DO THIS: Please reproduce exactly the lines between the line holding "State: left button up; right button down" and the line holding "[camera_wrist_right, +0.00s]", inclusive, leaving out any pictures.
── GIVEN DATA
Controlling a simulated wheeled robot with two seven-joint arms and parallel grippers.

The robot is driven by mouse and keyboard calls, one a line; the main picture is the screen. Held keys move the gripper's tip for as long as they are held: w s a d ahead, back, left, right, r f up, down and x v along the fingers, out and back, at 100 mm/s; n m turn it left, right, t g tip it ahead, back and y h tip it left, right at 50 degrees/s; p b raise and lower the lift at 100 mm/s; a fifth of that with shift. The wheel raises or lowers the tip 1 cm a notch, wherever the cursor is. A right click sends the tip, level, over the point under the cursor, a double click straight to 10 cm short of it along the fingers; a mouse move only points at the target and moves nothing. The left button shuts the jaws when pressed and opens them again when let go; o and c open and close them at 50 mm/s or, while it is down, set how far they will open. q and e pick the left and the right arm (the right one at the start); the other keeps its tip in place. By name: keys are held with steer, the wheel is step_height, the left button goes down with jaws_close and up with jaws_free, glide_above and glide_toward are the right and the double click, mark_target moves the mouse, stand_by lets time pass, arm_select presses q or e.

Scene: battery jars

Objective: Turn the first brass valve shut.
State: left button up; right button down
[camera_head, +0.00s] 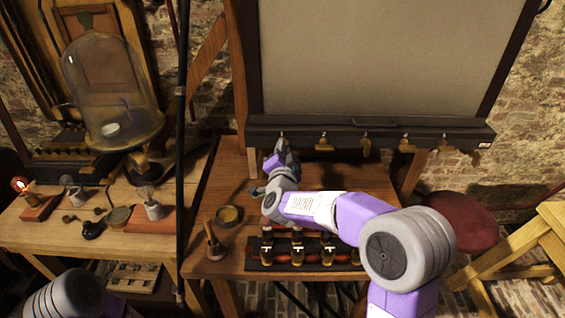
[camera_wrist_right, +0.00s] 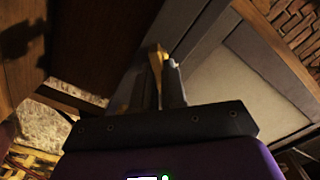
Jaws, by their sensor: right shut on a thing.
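A row of several brass valves hangs under the dark lower rail of a large framed grey panel. The first brass valve (camera_head: 282,134) is at the left end, mostly hidden behind my right gripper; the second brass valve (camera_head: 323,142) hangs to its right. My right gripper (camera_head: 282,148) reaches up to the rail at the first valve. In the right wrist view my gripper's fingers (camera_wrist_right: 166,84) are close together, shut on a narrow brass piece (camera_wrist_right: 156,58), the valve's handle. My left gripper is out of view; only part of my left arm shows at the bottom left.
On the wooden table (camera_head: 222,185) below are a rack of jars (camera_head: 297,254), a round dish (camera_head: 228,215) and a wooden-handled tool (camera_head: 213,240). A glass bell jar (camera_head: 110,90) stands left. A red stool (camera_head: 462,225) is at right.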

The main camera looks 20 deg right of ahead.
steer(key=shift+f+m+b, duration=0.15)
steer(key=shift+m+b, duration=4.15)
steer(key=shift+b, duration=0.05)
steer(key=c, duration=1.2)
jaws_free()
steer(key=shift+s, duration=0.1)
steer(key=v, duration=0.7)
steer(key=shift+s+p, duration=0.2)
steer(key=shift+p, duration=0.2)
────
PROBLEM SOLUTION:
State: left button up; right button down
[camera_head, +0.00s] 
[camera_wrist_right, +0.00s] 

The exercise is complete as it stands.